Tolls in France and Europe
Part 3 of our Essential Vanlife Guides
Very often the more picturesque and leisurely routes through the tree lined French countryside whilst soaking up the beauty of La France are just the best way of getting to know the region or the country itself. It’s the spontainaity of not knowing what the next little village will have in store for us from the turreted Chateau of the Loire Valley to those stunning vineyards in Champagne, Burgundy and The Rhone to name a few, where endless hillsides adorn the ripening vines glistening back at us in the glare of the mid- summer sun.
There’s no better feeling of the cab windows open whilst a seasonal hot breeze blows through our hair enjoying the sweet fresh smell of sunflower fields in a Summer meadow, their heads turned away for protection from the heat whilst we listen to the sound of French birdsong whistling past the cab as we go.
For those who have travelled these quiet routes of perfect isolation, you’ll be familiar with the picture we paint, such a romantic vision with no better place to be than driving through those prettiest of stone built hamlets or past vast pine forests, along wide flowing rivers or besides dramatic coastline, such a freedom out on the road in the van without a care in the world.
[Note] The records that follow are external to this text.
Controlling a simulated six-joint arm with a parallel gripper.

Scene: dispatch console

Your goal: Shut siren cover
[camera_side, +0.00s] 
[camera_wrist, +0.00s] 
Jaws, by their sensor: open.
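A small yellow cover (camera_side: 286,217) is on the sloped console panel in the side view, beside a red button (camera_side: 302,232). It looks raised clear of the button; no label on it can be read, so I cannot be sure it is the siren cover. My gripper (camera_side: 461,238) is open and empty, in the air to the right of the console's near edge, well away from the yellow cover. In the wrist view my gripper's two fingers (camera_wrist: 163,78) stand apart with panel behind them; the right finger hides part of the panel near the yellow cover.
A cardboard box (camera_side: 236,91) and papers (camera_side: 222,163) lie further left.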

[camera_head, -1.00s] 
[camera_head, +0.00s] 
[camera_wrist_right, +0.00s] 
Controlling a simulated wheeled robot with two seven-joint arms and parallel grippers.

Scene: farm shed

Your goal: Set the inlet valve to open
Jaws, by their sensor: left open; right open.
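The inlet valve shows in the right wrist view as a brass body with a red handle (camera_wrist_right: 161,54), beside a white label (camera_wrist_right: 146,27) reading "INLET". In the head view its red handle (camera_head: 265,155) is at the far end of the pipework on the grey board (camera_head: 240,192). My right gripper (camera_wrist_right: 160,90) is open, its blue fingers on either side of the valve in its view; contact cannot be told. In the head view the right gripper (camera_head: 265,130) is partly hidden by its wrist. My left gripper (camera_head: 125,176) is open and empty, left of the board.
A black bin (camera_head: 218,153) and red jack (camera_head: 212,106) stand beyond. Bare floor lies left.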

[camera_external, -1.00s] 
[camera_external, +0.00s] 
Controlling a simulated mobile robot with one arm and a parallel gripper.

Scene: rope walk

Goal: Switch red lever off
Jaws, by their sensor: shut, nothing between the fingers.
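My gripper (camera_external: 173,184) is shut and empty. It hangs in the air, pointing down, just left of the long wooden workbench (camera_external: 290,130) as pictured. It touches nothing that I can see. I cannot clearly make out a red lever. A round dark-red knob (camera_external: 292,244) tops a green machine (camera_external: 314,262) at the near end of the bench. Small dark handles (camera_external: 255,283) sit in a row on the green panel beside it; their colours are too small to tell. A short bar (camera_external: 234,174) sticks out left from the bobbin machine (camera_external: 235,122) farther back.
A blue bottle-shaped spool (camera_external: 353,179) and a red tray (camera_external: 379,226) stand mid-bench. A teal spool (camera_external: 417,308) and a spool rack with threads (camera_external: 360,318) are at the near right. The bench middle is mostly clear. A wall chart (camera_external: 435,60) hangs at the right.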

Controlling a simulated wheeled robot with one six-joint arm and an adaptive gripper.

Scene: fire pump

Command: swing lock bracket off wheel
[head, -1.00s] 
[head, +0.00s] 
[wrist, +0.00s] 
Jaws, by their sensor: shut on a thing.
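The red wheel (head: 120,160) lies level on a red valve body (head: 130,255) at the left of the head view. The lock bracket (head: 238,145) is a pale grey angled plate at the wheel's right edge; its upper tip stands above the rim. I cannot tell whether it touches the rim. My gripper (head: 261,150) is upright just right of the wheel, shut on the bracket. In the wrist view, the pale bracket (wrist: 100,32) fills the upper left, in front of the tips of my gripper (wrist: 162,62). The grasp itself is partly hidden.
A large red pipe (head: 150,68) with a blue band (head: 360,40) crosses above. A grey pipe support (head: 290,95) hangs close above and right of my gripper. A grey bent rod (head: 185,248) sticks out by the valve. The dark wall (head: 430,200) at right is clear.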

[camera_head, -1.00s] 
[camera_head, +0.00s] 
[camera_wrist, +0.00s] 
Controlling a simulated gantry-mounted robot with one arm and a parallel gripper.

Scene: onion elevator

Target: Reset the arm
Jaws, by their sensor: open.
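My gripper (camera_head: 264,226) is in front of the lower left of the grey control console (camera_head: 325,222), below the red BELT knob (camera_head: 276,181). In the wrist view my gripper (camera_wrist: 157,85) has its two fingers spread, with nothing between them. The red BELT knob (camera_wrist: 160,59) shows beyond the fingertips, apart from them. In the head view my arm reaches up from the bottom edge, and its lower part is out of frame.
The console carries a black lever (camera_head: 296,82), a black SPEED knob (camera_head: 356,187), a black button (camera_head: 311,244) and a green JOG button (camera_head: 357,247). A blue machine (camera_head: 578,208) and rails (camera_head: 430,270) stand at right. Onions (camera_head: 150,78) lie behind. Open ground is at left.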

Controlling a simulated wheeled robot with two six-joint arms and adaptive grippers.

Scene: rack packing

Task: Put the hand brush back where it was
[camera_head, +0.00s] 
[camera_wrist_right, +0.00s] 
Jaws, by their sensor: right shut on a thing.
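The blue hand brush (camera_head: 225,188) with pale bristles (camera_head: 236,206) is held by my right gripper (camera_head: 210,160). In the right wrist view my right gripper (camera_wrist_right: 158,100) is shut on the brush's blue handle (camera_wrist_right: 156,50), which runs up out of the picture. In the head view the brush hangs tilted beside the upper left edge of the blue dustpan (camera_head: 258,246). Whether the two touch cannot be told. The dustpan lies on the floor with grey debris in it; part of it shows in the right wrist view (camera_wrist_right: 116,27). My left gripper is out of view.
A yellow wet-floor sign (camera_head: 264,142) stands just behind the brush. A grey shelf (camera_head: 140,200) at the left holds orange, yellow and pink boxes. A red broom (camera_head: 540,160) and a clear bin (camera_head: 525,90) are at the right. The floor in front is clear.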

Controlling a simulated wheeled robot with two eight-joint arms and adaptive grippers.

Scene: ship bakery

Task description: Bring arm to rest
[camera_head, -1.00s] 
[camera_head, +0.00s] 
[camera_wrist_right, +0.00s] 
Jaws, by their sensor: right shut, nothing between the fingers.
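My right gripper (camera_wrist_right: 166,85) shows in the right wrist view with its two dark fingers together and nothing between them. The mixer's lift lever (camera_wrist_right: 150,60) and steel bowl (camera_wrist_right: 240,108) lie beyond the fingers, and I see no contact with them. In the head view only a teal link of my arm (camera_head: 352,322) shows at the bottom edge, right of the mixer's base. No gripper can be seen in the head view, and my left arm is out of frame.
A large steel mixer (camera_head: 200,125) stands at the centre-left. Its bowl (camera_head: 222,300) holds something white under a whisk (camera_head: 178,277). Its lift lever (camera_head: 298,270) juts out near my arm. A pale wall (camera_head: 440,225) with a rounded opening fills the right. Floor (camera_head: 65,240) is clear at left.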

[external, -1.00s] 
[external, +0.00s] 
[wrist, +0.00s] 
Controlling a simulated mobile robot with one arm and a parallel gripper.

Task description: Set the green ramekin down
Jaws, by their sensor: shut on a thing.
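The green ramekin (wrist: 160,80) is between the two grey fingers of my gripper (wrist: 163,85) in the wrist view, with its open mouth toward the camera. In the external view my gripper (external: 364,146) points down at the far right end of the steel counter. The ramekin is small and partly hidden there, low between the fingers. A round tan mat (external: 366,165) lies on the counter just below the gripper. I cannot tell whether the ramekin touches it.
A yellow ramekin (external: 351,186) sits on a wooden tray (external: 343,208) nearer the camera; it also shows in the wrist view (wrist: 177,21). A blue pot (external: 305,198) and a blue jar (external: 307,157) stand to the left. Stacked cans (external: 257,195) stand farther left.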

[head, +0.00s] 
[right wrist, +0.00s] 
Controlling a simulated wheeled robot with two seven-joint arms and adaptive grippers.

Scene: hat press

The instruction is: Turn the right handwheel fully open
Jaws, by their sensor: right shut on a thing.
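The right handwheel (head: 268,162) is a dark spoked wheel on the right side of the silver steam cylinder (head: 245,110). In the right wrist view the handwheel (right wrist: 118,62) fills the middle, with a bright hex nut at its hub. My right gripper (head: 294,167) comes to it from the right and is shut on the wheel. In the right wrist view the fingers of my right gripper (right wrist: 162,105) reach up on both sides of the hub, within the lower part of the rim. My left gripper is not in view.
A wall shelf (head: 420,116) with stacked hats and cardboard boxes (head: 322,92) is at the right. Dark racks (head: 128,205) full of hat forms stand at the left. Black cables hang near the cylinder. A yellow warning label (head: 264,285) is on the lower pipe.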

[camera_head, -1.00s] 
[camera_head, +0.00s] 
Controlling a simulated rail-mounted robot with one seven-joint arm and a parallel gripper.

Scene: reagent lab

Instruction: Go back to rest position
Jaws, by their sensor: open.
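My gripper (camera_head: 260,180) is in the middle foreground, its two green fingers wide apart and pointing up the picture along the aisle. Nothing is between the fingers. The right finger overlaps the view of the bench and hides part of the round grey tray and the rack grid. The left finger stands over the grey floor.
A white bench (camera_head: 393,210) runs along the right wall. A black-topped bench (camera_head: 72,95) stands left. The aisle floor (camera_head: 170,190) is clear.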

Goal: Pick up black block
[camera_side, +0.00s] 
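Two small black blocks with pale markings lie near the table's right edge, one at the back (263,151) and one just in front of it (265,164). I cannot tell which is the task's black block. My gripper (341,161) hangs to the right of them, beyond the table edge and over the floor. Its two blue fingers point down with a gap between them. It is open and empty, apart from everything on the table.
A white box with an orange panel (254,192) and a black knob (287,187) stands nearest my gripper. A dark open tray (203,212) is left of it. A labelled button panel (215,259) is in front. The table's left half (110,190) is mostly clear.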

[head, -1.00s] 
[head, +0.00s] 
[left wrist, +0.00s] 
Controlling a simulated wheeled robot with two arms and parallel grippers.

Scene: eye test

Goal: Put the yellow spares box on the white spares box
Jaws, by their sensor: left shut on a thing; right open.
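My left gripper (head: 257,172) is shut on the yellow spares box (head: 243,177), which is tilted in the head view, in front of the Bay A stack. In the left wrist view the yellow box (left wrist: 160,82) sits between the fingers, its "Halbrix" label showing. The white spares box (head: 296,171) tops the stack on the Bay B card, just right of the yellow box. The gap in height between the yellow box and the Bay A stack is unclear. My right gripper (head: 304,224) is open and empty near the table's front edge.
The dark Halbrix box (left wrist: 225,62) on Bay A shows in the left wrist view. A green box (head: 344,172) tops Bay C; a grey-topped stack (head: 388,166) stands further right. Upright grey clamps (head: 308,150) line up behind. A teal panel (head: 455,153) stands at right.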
As romantic as it is and as hard as we try to avoid motorway’s, sometimes, depending on where and when we travel, it is just much easier or convenient to choose the quicker route and head to the nearest motorway or Péage. This is particularly the case in Winter or even if we arrive in Calais in Summer to bad weather, we have sometimes just hopped straight on the motorway driving until the sun appears and the warmth hits the windscreen.
It’s so much easier sometimes to just take the quicker route, it obviously saves time and fuel, particularly when you are just heading for that end destination that you’ve been thinking about exploring and just want to be sat outside with a bottle of your favourite beer in hand with the barbecue coals warming nicely under a clear, starlit Mediterranean sky.
Lovely……couldn’t we just all be there now 🙂
With the thought of the motorway network now in mind, we will provide a little insight into what it entails and how to get the most from it. Although we’ve talked about France here, it’s with a wider view of Europe that we’ll look at from here on, with our essential guide to the motorways in Europe.
Here’s the lowdown to Tolls in…..
Spain and Portugal
There are some motorway tolls, Pay at the toll booths by card or Kuna (local currency)
No toll roads although there may be an occasional bridge or tunnel toll.
Belgium and Germany
No toll roads except an odd charge at a bridge or tunnel.
Toll roads where payment is made at toll gates
Toll roads, payment at toll gates
No toll roads except for the occasional tunnel, bridge and the M6 toll, this has toll gates, payable by either cash or card and Caravan Club members travelling in their van get a discount but you must show the membership card.
Now that we’ve got all the essentials out the way, here’s a few helpful pieces of extra information to help you on your way.
Firstly, the French motorways are just a joy, rarely blocked with traffic jams, except in the obvious black spots around the likes of Paris and Lyon but overall the driving experience throughout the country is easy, quiet and fuss free, getting you from A to B in the best possible fashion without raising the blood pressure. To be honest, it’s one of the best countries to drive in and for us it’s almost a relief to leave the busy roads of the UK behind when we arrive off the tunnel in Calais.
German motorways can busy and we have got held up in long traffic jams on occassion usually over the Summer period, we’ve found Austria, Slovenia and the Netherland motorways to be great as is Belgium except for the road surfaces there, which are not quite the smooth finish of the French routes!
We usually try and avoid driving in the dark if we can, the problem for us is not so much the driving but the finding places to stop, street lighting can be minimal, if at all in some areas, so trying to see where things are especially searching for the elusive rural town Aire for the night becomes much more difficult.
Remember the legal driving requirements will differ from country to country, research what you need in the van and check speed limits etc. We always have items such as reflective vests, beam benders, warning triangle and breathaliser kit but you also need to bear in mind things like snow chains for Winter tours, some regions specify that you must have them in the vehicle.
Above all be prepared, relax, don’t rush and just enjoy the journey, after all, you’re on your travels, in the van and about to have great adventures in new places which is what our vanlife is all about…….go out and enjoy the world around you!
A reminder: All information unless stated otherwise is based on a van under 3M high and under a weight of 3.5tonnes, this is as per the format most often used in Europe to differentiate on vehicle size although some vans will be over this category size so we have tried to provide some brief information on this especially where we have had some past experience on driving our past van which was 4.2tonnes!
Note: Costings and general toll information found is correct at time of writing but could change, all information is for guidance purposes only, please remember to drive safely taking regular rest stops and check with local country authorities for specific advice and additional information.